11. Surprised that Carlos Martinez is experimenting with a cutter. Don’t think he needs it. I could be wrong.
12. Surprised and disappointed that Marcell Ozuna is under the radar. That’s because so many fans have taken an attitude that the Ozuna deal doesn’t really count because team ownership traded for him instead of picking out some overrated free agent and overpaying the overrated free agent vast sums of money. It’s really funny. Yeah, I really wish Bill DeWitt would be incredibly stupid and hand out massive contracts money on players of limited value instead of signing off on a sensible trade that delivered a power hitter entering his prime. DeWitt just can’t seem to bring himself to dousing a pile of $150 million dollars with gasoline and setting it on fire. I have no idea what’s wrong with him. Why is he so cheap?
13. Very surprised that so many veterans players now realize how much they missed Oquendo. And realize how much he can do for them to improve their performance defensively and in touring the bases. They should have known this before. But if it means they’ll have even greater appreciation for the master teacher and instructor, that’s cool.
14. I’m surprised that if I had to choose a No. 1 star in camp, it would be … Maddux.
“The only thing I’d add,” said Girsch in concluding an interview, “is how excited we are to have Mike Maddux on the staff.
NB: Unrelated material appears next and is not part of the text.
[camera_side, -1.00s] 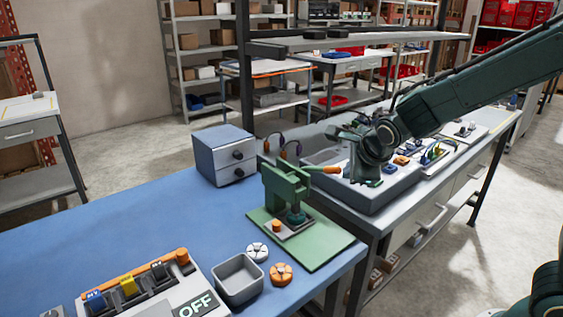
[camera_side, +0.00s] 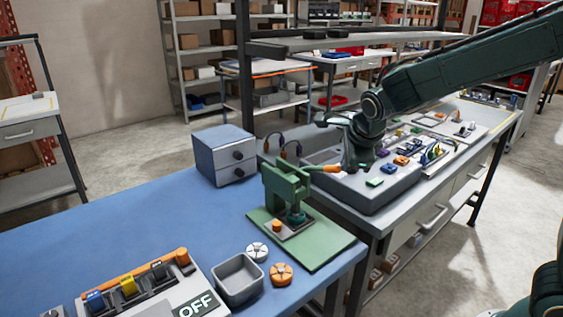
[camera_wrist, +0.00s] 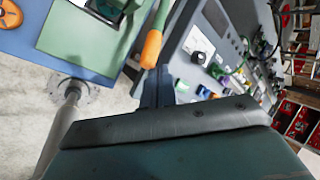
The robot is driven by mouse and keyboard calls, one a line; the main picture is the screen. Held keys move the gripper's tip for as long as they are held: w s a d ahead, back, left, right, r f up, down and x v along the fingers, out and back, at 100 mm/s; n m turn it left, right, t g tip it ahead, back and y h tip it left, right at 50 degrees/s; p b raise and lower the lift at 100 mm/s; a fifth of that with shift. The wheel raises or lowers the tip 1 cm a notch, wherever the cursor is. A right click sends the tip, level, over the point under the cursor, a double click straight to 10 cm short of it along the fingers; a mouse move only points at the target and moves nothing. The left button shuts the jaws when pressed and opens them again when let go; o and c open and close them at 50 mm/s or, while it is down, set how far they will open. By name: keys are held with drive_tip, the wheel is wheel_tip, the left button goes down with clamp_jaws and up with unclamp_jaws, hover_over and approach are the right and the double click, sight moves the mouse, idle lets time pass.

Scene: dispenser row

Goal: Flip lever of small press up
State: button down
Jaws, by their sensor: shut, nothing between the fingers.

As much as we like promoting from within an rewarding our staff with opportunities for advancement, sometimes it’s helpful to have an outside voice bringing new ideas to the organization. Maddux has the perfect resume and personality to introduce new ideas to both players and staff members in a way that gets everyone excited and hopefully makes everyone better. How exactly it translates to us being better on the field, I don’t know. But he has definitely brought a fresh perspective that has been a great addition.”
15. I’m surprised by my optimism. I’m feeling better about the Cardinals now. I wasn’t so sure before camp. But I always play it straight. And my optimism is misplaced, then I’ll talk about that too. Praise when warranted. Criticize when warranted.